Your answer should be a single number: the count of lines in the material below that hold "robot".
'''
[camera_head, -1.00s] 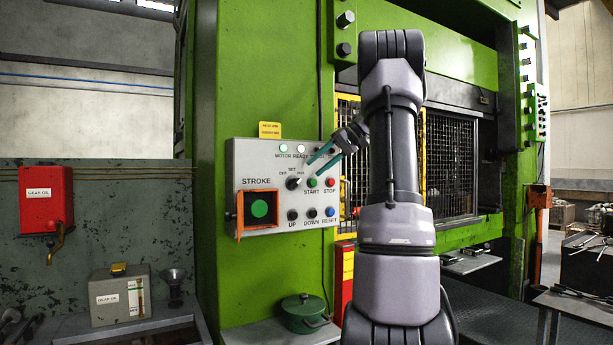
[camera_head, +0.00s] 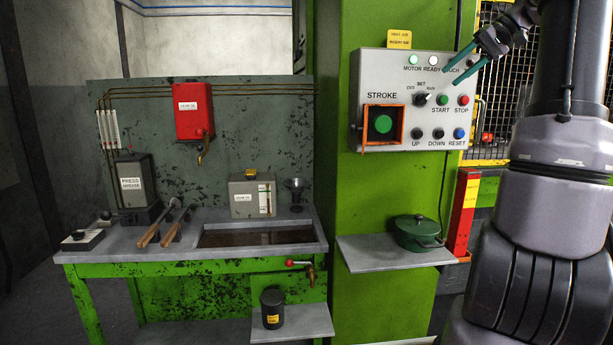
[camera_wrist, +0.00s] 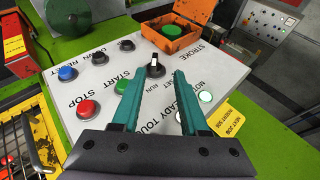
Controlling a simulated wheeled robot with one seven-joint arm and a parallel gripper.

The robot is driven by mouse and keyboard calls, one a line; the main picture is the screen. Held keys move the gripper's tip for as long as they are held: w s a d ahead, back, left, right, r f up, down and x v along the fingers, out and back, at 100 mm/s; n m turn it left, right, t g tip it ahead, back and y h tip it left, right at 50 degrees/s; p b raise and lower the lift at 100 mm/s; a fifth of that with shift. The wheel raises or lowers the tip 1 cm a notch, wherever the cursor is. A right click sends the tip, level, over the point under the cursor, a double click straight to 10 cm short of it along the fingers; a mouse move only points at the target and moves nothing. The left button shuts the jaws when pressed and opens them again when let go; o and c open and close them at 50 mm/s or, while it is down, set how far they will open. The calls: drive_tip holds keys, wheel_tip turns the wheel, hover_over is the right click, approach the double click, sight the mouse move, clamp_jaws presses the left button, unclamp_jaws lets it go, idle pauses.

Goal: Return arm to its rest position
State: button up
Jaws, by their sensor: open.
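My gripper (camera_head: 463,68) is at the upper right in the head view, in front of the upper right part of the control panel (camera_head: 372,62). Its two teal fingers (camera_wrist: 153,97) are spread apart with nothing between them in the wrist view. The black selector knob (camera_wrist: 155,67) shows beyond the fingertips, apart from them as far as I can see. In the head view the selector (camera_head: 421,99) points up and to the right. My arm stands bent at the right edge, and its upper part is cut off by the frame.
An orange guard box (camera_head: 398,126) surrounds the green STROKE button (camera_head: 383,124). A shelf (camera_head: 395,256) with a green pot (camera_head: 417,233) juts out below. A yellow-framed mesh guard (camera_head: 495,150) is at the right. A workbench (camera_head: 130,246) with tools and oil containers stands left; grey floor lies beyond it.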

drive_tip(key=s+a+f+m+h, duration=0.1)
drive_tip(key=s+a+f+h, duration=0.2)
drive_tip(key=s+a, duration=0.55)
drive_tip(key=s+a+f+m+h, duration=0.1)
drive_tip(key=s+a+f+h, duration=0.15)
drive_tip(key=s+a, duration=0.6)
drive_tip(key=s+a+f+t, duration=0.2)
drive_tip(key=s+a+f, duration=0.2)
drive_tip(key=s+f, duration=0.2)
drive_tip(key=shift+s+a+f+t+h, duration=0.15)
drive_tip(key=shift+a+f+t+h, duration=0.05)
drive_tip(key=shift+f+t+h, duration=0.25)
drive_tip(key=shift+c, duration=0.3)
'''
§ **FULL RESPONSE**: 2